Recorded information =>
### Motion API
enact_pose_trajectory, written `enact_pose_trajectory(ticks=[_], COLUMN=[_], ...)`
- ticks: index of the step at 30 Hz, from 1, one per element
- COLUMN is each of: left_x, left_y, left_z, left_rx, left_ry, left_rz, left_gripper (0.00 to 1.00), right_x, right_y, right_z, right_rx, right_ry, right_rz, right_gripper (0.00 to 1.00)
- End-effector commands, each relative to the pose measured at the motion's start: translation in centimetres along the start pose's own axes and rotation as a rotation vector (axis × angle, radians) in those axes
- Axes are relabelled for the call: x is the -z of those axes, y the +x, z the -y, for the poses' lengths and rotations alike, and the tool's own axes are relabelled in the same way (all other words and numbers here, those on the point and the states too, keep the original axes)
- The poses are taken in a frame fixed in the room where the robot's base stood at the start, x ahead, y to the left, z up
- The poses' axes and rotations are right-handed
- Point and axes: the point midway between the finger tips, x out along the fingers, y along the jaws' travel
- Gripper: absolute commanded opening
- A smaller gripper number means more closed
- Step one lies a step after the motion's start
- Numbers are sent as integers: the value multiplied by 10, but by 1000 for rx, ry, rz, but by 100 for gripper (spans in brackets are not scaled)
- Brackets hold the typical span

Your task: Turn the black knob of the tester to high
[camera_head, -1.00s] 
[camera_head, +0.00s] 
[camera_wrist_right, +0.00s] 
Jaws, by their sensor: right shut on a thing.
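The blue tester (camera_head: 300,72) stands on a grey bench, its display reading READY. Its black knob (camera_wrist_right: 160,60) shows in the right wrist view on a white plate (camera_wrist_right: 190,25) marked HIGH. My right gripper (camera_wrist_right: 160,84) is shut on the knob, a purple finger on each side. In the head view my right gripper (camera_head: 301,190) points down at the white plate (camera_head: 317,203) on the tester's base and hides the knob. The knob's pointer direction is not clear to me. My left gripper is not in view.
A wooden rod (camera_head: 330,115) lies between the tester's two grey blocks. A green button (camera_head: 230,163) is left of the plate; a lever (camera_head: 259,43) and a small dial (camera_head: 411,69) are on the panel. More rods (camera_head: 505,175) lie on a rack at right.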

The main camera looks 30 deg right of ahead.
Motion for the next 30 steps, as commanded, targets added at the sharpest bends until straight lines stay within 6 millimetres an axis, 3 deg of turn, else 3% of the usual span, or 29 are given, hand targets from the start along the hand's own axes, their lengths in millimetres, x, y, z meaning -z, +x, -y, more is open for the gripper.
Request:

Given exercise => Quote the lines that begin at the line containing "[camera_head, -1.00s]" and end at the line containing "The main camera looks 30 deg right of ahead.", keeping both of those lines.

Response to this exercise =>
[camera_head, -1.00s] 
[camera_head, +0.00s] 
[camera_wrist_right, +0.00s] 
Jaws, by their sensor: right shut on a thing.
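The blue tester (camera_head: 300,72) stands on a grey bench, its display reading READY. Its black knob (camera_wrist_right: 160,60) shows in the right wrist view on a white plate (camera_wrist_right: 190,25) marked HIGH. My right gripper (camera_wrist_right: 160,84) is shut on the knob, a purple finger on each side. In the head view my right gripper (camera_head: 301,190) points down at the white plate (camera_head: 317,203) on the tester's base and hides the knob. The knob's pointer direction is not clear to me. My left gripper is not in view.
A wooden rod (camera_head: 330,115) lies between the tester's two grey blocks. A green button (camera_head: 230,163) is left of the plate; a lever (camera_head: 259,43) and a small dial (camera_head: 411,69) are on the panel. More rods (camera_head: 505,175) lie on a rack at right.

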The main camera looks 30 deg right of ahead.

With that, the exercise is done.